Battlefield 1 will likely become known as one of the most popular multiplayer games around but it also happens to be one of the best looking titles around. It also happens to be extremely well optimized with even the lowest end cards having the ability to run at high detail levels.

In this benchmark we use a runthough of The Runner level after the dreadnought barrage is complete and you need to storm the beach. This area includes all of the game’s hallmarks in one condensed area with fire, explosions, debris and numerous other elements layered over one another for some spectacular visual effects.

Call of Duty: Infinite Warfare

The latest iteration in the COD series may not drag out niceties like DX12 or particularly unique playing styles but it nonetheless is a great looking game that is quite popular.

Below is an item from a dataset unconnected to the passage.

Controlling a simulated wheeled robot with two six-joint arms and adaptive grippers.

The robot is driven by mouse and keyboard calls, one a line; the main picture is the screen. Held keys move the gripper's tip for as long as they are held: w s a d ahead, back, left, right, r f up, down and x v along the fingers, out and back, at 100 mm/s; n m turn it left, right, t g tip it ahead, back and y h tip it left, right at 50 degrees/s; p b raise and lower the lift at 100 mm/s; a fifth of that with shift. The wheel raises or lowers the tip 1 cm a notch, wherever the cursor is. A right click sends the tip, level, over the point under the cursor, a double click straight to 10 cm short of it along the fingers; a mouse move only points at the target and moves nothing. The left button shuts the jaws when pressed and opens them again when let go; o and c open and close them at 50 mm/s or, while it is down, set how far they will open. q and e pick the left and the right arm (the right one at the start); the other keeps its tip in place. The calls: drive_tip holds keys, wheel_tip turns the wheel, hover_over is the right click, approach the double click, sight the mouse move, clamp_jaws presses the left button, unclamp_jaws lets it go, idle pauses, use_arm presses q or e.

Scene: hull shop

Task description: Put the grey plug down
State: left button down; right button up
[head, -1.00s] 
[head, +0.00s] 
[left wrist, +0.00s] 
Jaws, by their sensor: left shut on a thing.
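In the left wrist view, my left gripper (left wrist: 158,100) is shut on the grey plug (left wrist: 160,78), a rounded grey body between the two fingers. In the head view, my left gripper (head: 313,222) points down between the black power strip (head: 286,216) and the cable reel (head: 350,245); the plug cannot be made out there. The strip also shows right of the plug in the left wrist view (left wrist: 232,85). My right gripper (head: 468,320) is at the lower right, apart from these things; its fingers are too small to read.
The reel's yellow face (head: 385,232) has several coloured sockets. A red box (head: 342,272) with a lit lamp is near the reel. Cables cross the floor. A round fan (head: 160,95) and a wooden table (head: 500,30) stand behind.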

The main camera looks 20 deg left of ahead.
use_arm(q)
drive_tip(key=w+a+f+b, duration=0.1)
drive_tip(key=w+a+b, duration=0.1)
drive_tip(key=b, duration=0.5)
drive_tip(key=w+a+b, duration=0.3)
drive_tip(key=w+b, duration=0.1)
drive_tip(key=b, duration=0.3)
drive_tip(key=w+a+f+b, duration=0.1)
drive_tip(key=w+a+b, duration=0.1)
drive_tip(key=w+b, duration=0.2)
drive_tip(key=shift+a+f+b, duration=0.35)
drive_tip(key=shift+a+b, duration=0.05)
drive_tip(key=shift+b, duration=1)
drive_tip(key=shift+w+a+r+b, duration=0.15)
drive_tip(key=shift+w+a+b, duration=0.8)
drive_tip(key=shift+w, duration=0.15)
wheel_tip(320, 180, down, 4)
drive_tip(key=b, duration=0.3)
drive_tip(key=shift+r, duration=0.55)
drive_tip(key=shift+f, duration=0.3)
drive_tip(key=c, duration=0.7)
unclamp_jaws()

This benchmark takes place during the campaign’s Operation Port Armor wherein we run through a sequence combining various indoor and outdoor elements along with some combat.

The first round of games shows the 1700X performing well in COD but that game is engine-limited to 125FPS while in BF1 DX12, things could look a lot better. Simply put, the low clocked 8-core Ryzen parts don’t perform all that well in that particular game.

Turning off Ryzen’s and Broadwell-E’s SMT capabilities doesn’t make much of a different in either game with BF1’s DX12 code path obviously not taking advantage of 8 concurrent threads.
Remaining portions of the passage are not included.